Records supplied:
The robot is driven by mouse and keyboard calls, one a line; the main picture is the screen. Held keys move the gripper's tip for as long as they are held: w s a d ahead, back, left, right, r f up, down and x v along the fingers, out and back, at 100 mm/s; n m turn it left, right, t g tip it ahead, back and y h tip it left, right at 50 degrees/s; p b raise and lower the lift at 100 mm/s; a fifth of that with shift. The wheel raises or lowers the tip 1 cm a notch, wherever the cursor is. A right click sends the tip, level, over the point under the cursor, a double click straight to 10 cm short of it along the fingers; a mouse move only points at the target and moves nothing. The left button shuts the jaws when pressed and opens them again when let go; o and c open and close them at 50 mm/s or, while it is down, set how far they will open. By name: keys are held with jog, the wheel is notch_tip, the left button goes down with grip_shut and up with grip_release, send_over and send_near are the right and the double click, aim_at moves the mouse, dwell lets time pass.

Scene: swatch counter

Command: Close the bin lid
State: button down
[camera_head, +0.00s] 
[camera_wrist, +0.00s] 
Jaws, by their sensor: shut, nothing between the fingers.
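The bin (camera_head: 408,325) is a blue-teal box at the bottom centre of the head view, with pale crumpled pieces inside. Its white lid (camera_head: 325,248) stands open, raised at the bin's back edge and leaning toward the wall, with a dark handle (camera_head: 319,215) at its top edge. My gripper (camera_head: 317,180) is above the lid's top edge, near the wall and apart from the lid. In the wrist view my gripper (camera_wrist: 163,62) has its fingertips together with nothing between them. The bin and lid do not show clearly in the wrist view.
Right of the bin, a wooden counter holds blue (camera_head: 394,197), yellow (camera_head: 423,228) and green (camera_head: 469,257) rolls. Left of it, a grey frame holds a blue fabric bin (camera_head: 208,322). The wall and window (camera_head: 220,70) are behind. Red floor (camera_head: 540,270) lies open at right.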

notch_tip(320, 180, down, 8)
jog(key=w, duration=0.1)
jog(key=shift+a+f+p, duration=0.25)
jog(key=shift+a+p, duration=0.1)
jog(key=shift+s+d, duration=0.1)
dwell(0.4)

--

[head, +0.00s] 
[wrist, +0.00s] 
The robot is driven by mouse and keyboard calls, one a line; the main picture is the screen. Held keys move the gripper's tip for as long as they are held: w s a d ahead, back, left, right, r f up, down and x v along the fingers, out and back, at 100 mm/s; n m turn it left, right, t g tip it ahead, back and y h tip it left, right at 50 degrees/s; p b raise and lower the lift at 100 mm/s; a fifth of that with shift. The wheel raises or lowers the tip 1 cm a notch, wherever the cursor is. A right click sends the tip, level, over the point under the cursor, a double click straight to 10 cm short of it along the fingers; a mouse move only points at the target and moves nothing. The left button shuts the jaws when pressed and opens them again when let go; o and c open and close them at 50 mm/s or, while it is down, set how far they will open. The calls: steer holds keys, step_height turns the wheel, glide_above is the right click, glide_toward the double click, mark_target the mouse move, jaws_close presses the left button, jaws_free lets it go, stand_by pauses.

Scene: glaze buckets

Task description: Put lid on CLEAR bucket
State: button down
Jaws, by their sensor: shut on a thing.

==

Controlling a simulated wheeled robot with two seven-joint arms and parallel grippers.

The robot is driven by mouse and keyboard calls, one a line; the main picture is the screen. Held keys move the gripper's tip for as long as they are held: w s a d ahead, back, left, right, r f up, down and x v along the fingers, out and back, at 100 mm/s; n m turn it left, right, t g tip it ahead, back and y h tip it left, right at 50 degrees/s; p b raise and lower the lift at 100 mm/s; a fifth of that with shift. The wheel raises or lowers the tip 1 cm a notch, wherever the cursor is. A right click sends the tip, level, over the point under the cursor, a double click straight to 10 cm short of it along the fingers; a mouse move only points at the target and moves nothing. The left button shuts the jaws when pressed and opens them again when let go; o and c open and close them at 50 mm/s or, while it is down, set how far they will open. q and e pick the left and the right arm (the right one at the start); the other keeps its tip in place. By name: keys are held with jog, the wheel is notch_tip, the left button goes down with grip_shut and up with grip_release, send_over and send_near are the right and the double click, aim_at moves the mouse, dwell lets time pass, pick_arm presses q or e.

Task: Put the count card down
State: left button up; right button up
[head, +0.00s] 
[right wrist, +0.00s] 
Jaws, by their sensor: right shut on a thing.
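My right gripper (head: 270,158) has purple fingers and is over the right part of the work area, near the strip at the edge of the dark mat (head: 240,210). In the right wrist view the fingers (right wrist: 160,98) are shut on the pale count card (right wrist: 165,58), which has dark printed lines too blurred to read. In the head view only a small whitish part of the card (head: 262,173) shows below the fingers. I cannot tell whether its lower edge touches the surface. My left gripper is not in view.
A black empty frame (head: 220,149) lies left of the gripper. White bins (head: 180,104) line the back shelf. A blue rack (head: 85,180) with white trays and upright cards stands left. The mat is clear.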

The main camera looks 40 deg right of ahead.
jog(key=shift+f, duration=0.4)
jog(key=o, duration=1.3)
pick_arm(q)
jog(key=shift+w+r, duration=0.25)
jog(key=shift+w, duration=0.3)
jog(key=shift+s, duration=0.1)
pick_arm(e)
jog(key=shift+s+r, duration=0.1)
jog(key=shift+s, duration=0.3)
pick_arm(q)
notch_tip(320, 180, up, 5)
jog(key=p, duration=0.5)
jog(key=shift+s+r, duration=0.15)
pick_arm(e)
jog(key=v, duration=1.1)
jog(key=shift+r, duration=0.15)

Problem details:
Begin at the line that has "Task description: Put lid on CLEAR bucket", stop after the line that has "Jaws, by their sensor: shut on a thing.", and repeat exactly those lines, nothing more.

Response below:
Task description: Put lid on CLEAR bucket
State: button down
Jaws, by their sensor: shut on a thing.

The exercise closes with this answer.